Wage gap concern for District men and women

Frank Rivera, a Washington, D.C. resident and American University alumnus, feels that wage gaps between men and women in the United States are unfair.

“It disturbs me, of course,” Rivera said. “When we talk about justice and this happens. I feel helpless, frustrated, and anger.”

White women earn 77 cents for every dollar earned by a white man. But the National Organization for Women says that number may actually be worse for women in the United States. For minorities, the gap is even wider.

Richard Hawkins, 40, who lives in D.C., said there should be a law put in place to prevent the wage gap between men and women.

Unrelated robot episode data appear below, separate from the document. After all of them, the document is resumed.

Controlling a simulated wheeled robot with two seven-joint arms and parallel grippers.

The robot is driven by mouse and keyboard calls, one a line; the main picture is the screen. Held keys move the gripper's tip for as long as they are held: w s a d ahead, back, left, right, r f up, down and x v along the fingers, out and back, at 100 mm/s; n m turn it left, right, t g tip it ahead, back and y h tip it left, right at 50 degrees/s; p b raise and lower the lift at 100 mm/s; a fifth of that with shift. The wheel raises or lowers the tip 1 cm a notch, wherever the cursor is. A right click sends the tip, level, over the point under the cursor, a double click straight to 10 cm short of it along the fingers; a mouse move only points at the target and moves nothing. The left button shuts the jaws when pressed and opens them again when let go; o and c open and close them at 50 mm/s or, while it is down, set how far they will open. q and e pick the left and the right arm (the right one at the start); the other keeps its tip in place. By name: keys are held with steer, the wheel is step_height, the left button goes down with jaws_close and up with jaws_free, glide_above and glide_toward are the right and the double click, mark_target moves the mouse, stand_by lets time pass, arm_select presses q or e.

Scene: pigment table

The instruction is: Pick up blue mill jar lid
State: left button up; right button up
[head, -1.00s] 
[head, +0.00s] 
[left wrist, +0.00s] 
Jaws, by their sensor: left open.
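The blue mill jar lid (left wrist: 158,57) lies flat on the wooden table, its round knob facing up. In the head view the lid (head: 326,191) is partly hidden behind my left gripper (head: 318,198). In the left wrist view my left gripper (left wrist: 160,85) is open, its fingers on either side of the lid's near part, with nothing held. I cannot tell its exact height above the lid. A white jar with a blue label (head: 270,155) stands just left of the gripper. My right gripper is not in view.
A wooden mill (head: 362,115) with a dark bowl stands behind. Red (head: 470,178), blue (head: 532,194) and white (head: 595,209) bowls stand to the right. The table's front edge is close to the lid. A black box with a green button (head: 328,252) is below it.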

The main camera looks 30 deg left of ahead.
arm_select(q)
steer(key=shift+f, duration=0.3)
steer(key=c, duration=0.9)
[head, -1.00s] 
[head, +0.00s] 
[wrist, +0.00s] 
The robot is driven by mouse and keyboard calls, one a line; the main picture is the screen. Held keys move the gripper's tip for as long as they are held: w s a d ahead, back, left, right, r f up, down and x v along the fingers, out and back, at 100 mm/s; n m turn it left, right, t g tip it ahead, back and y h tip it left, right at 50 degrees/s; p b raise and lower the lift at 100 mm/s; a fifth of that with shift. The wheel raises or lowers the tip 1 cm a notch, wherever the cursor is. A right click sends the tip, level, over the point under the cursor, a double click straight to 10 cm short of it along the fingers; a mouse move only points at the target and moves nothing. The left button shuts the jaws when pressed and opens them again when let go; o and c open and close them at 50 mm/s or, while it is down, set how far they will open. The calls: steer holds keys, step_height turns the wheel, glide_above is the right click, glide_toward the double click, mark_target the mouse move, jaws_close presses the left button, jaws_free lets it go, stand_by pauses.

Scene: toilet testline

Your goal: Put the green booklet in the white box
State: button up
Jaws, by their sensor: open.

The Equal Pay Act of 1963  “prohibits sex-based wage discrimination between men and women in the same establishment who perform jobs that require substantially equal skill, effort, and responsibility.

Wage gap
Women earn 77 cents for every dollar a man earns in the United States. Photo credit Olivia Azulay.

But many interviewed this week said that isn’t doing enough.

“Just because you’re a woman doesn’t mean you should be deprived of employment rights,” Rivera said. “Maybe employers should be monitored, they should be held accountable.”

Katherine Schwartz, a 20-year-old who recently returned from studying abroad in Sydney, Australia said the wage gap is unfair.

Schwartz feels especially angry about the potential to earn less than a man for the same work. She wants to be a mechanical engineer, a career she sees as male-dominated.

“It’s frustrating,” Schwartz said, adding the gap is a “systematic issue since women started joining the workforce.”